_WHAT IS NEEDED_.
Reproduce, exactly and in full, only the lines below from the one containing "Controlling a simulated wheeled" through the one containing "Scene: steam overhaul".

(Rows from a robot dataset)
——————
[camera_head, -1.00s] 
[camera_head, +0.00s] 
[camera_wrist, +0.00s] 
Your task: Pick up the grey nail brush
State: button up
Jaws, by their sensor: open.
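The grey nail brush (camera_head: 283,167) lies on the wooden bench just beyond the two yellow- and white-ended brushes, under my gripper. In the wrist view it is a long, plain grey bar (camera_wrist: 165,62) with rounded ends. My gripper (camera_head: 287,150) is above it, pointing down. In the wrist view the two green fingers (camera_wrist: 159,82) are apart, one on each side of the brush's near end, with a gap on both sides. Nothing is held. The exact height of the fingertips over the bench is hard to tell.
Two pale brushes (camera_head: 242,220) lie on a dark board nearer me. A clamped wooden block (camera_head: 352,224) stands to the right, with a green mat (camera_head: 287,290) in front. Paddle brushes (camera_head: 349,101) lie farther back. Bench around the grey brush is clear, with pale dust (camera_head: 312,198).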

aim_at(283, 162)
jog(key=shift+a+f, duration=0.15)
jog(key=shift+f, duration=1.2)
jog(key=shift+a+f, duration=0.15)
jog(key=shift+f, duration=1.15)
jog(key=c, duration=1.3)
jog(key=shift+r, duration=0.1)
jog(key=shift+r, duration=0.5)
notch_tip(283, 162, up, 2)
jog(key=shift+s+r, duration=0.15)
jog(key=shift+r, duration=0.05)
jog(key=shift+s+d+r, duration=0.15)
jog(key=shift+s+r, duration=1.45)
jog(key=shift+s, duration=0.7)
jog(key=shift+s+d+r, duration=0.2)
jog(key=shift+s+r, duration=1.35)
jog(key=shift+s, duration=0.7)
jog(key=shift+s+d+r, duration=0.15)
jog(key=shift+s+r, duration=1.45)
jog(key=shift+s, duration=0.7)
——————
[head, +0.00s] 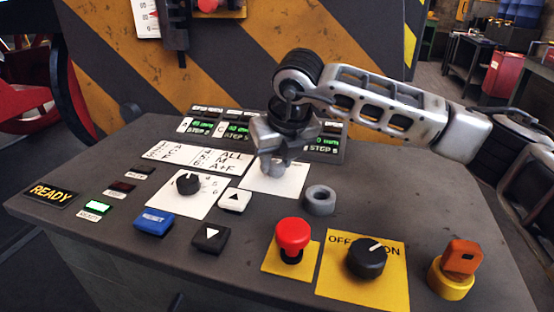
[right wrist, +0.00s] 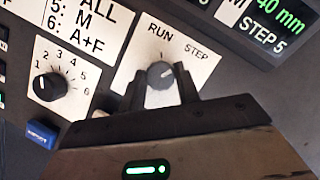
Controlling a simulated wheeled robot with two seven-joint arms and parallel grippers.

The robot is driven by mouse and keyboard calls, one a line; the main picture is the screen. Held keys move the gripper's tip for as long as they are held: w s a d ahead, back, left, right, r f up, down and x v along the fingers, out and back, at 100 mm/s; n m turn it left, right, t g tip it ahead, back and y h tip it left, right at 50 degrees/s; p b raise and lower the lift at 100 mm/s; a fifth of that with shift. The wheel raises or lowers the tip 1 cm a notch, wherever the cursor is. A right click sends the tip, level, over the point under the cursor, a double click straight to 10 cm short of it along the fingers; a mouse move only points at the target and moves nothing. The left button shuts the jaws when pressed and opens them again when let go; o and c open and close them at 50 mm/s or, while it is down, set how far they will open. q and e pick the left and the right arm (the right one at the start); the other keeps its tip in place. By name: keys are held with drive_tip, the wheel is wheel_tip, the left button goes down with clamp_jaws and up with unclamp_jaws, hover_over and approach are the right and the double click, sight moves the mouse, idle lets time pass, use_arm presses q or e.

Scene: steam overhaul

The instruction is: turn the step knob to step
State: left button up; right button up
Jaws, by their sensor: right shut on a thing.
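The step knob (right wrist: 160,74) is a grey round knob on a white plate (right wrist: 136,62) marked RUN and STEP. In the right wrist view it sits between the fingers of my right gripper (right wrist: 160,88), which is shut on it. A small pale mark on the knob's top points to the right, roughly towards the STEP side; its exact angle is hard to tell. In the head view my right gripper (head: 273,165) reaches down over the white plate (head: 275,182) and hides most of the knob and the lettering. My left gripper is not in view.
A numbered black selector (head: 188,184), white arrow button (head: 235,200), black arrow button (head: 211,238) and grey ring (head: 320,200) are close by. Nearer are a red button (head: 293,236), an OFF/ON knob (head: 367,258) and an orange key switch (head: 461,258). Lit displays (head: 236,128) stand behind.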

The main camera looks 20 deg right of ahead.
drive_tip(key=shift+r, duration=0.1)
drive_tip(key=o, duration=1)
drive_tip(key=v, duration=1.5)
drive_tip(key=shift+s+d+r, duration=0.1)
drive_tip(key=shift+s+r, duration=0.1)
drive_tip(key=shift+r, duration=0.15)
——————
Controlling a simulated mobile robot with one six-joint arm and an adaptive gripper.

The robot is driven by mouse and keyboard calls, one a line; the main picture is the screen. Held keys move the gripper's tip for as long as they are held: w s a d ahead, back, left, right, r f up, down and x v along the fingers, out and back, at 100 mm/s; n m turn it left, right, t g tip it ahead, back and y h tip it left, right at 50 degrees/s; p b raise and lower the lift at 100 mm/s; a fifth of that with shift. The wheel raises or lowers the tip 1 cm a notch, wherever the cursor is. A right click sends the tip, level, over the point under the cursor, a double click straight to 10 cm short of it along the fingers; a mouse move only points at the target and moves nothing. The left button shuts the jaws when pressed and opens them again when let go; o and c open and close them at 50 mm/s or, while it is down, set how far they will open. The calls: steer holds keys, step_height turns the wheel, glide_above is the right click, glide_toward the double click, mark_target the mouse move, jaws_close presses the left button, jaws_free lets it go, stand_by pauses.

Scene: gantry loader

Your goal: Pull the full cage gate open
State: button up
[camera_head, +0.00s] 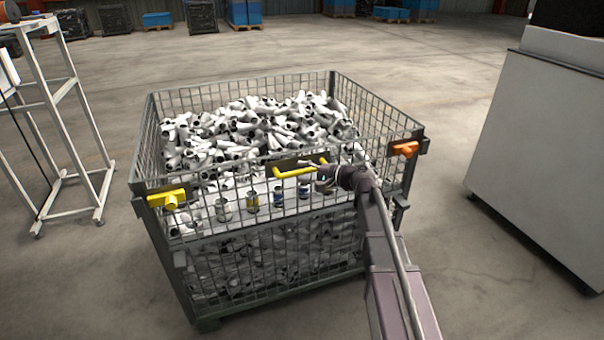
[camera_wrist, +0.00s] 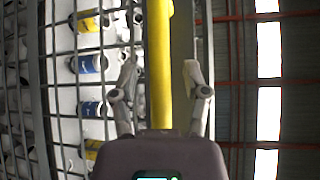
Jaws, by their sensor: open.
——————
_SOLVED EXERCISE_.
Controlling a simulated wheeled robot with two seven-joint arms and parallel grippers.

The robot is driven by mouse and keyboard calls, one a line; the main picture is the screen. Held keys move the gripper's tip for as long as they are held: w s a d ahead, back, left, right, r f up, down and x v along the fingers, out and back, at 100 mm/s; n m turn it left, right, t g tip it ahead, back and y h tip it left, right at 50 degrees/s; p b raise and lower the lift at 100 mm/s; a fifth of that with shift. The wheel raises or lowers the tip 1 cm a notch, wherever the cursor is. A right click sends the tip, level, over the point under the cursor, a double click straight to 10 cm short of it along the fingers; a mouse move only points at the target and moves nothing. The left button shuts the jaws when pressed and opens them again when let go; o and c open and close them at 50 mm/s or, while it is down, set how far they will open. q and e pick the left and the right arm (the right one at the start); the other keeps its tip in place. By name: keys are held with drive_tip, the wheel is wheel_tip, the left button goes down with clamp_jaws and up with unclamp_jaws, hover_over and approach are the right and the double click, sight moves the mouse, idle lets time pass, use_arm presses q or e.

Scene: steam overhaul

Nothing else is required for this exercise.